The problem
Using the data below, output the first line and every line after it up to and including the line containing "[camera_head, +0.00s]", exactly as written and with nothing added.

Material provided
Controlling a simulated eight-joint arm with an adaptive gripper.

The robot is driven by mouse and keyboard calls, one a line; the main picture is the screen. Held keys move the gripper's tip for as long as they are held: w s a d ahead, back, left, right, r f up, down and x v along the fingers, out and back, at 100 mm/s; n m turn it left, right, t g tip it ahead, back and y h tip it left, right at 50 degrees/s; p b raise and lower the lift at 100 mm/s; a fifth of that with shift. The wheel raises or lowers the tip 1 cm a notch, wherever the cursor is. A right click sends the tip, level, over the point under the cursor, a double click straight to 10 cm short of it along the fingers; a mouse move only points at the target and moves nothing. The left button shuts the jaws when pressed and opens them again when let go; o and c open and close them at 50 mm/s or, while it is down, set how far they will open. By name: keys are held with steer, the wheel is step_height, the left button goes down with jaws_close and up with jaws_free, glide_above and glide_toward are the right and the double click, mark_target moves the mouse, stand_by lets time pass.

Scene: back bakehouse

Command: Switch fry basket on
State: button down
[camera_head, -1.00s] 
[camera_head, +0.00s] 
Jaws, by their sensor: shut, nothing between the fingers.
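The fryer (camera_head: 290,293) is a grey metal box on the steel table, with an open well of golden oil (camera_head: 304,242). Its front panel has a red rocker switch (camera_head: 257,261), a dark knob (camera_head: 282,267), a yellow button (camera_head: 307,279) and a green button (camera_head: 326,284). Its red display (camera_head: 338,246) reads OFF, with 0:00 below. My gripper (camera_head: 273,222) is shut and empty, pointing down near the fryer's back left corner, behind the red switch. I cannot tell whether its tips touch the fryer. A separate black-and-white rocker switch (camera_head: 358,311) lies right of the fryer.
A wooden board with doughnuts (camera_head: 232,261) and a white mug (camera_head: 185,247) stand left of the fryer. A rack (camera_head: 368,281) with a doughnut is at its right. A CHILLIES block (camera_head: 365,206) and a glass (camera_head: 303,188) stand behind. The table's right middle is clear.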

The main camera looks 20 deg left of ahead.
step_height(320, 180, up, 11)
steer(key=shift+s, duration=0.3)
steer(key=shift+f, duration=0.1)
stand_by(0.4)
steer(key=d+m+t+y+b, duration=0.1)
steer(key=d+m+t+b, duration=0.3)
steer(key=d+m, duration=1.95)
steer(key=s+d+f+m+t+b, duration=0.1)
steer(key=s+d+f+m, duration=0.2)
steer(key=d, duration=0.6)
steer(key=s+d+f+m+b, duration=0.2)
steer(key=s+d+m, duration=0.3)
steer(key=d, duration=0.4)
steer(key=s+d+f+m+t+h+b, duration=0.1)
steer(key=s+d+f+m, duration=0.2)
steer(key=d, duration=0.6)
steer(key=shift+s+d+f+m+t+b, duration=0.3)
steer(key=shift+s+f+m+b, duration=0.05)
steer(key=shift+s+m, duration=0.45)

The completed task
Controlling a simulated eight-joint arm with an adaptive gripper.

The robot is driven by mouse and keyboard calls, one a line; the main picture is the screen. Held keys move the gripper's tip for as long as they are held: w s a d ahead, back, left, right, r f up, down and x v along the fingers, out and back, at 100 mm/s; n m turn it left, right, t g tip it ahead, back and y h tip it left, right at 50 degrees/s; p b raise and lower the lift at 100 mm/s; a fifth of that with shift. The wheel raises or lowers the tip 1 cm a notch, wherever the cursor is. A right click sends the tip, level, over the point under the cursor, a double click straight to 10 cm short of it along the fingers; a mouse move only points at the target and moves nothing. The left button shuts the jaws when pressed and opens them again when let go; o and c open and close them at 50 mm/s or, while it is down, set how far they will open. By name: keys are held with steer, the wheel is step_height, the left button goes down with jaws_close and up with jaws_free, glide_above and glide_toward are the right and the double click, mark_target moves the mouse, stand_by lets time pass.

Scene: back bakehouse

Command: Switch fry basket on
State: button down
[camera_head, -1.00s] 
[camera_head, +0.00s] 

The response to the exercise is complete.